Cela peut-il nuire à un accès approprié au crédit ?
Il n'est pas possible de déterminer a priori si une telle mesure provoquera une exclusion au crédit qui ne serait pas légitime, c'est-à-dire pas en lien avec la capacité de remboursement. Le risque existe réellement puisque, comme nous l'avons souligné en début d'analyse, les dettes passées n'informent pas véritablement sur la capacité budgétaire future d'une personne ou d'un ménage. Il informe plus du risque que de la capacité de remboursement.
En guise de conclusion provisoire
Les fichiers négatifs sont les enfants chéris des prêteurs : ils y trouvent une information prête à traiter, accessible instantanément, de qualité, ce qui permet à nombre d'entre eux d'éviter une rencontre physique avec l'emprunteur. À cela s'ajoute le fait remarquable de ne pas remettre en question le modèle d'analyse risque développé par l'industrie, le credit-scoring.
Bien que ces fichiers négatifs ne constituent pas une analyse budgétaire, ils sont utilisés pour réduire le risque de prêt à de mauvais payeurs avérés, et, en cela, le fichier des saisies n'est pas le pire que l'on puisse imaginer.
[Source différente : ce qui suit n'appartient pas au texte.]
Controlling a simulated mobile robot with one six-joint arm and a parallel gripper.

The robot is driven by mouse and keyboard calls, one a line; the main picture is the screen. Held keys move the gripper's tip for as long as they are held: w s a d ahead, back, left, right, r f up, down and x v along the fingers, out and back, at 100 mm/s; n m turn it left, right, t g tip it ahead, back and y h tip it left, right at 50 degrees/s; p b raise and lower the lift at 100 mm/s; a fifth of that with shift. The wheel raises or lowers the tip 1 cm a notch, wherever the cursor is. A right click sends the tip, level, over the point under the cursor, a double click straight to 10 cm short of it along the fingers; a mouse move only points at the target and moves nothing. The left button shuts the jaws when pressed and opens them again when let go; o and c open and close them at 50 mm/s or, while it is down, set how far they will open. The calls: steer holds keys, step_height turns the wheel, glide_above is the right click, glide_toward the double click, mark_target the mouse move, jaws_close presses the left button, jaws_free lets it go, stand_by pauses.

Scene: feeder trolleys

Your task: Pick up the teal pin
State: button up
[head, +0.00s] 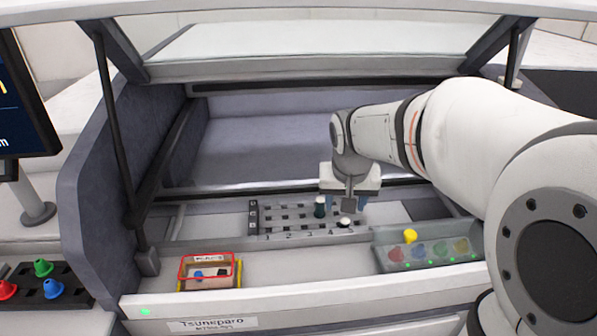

Les dettes sont avérées, quelle que soit leur nature (pas de sélection sectorielle), et l'information mise ainsi à disposition n'est pas autrement accessible.
Dans la mesure où le fichier central est d'ores et déjà légalement programmé, que sa mise en place opérationnelle, même si elle tarde, devrait finir par voir le jour... il serait contre-productif de ne pas permettre aux prêteurs d'y accéder...
Charge au régulateur de prévoir l'évaluation de cette disposition après quelques années.
Olivier Jérusalmy - Juin 2009
1 En fonction des règles de gestion du fichier, l'enregistrement d'un retard de paiement fera l'objet d'un enregistrement dans un délai maximum établit, plus le délai est réduit, plus le fichier est efficace.
2 Relatif à un avant-projet de loi « portant sur la création d'un fichier central des avis de saisie, de délégation et de cession et modifiant certaines dispositions du Code judiciaire » - Bruxelles, le 4 novembre 1998.